=== Provided material ===

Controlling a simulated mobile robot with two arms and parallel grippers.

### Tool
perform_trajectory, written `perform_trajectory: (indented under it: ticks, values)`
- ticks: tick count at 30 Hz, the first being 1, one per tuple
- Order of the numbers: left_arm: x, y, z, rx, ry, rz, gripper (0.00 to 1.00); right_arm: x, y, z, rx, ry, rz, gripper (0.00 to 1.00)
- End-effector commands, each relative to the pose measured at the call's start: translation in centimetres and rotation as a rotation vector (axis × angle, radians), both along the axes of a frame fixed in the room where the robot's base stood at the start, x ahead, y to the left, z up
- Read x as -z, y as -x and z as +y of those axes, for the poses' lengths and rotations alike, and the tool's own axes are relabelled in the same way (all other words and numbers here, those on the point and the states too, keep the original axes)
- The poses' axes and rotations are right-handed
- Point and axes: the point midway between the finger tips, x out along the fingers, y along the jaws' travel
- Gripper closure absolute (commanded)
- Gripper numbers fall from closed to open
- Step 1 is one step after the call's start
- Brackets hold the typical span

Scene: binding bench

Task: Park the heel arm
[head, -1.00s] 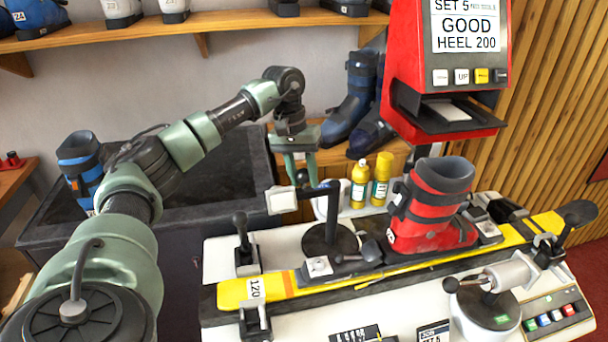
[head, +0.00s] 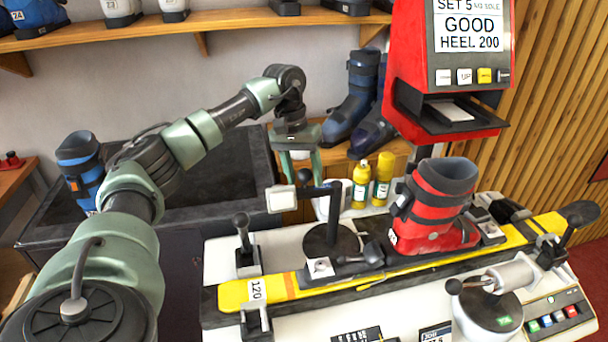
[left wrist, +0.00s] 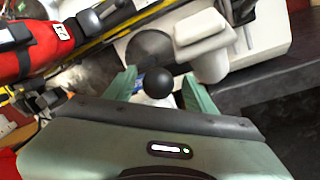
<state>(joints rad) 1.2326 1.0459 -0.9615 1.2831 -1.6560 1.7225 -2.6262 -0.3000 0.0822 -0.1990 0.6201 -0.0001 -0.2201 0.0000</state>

===

● **Directions**
Transcribe the full listing above exactly as it stands, minus the pictures.

● **Problem solution**
Controlling a simulated mobile robot with two arms and parallel grippers.

### Tool
perform_trajectory, written `perform_trajectory: (indented under it: ticks, values)`
- ticks: tick count at 30 Hz, the first being 1, one per tuple
- Order of the numbers: left_arm: x, y, z, rx, ry, rz, gripper (0.00 to 1.00); right_arm: x, y, z, rx, ry, rz, gripper (0.00 to 1.00)
- End-effector commands, each relative to the pose measured at the call's start: translation in centimetres and rotation as a rotation vector (axis × angle, radians), both along the axes of a frame fixed in the room where the robot's base stood at the start, x ahead, y to the left, z up
- Read x as -z, y as -x and z as +y of those axes, for the poses' lengths and rotations alike, and the tool's own axes are relabelled in the same way (all other words and numbers here, those on the point and the states too, keep the original axes)
- The poses' axes and rotations are right-handed
- Point and axes: the point midway between the finger tips, x out along the fingers, y along the jaws' travel
- Gripper closure absolute (commanded)
- Gripper numbers fall from closed to open
- Step 1 is one step after the call's start
- Brackets hold the typical span

Scene: binding bench

Task: Park the heel arm
[head, -1.00s] 
[head, +0.00s] 
[left wrist, +0.00s] 
<state>(joints rad) 1.2326 1.0459 -0.9615 1.2831 -1.6560 1.7225 -2.6262 -0.3000 0.0822 -0.1990 0.6201 -0.0001 -0.2201 0.0000</state>

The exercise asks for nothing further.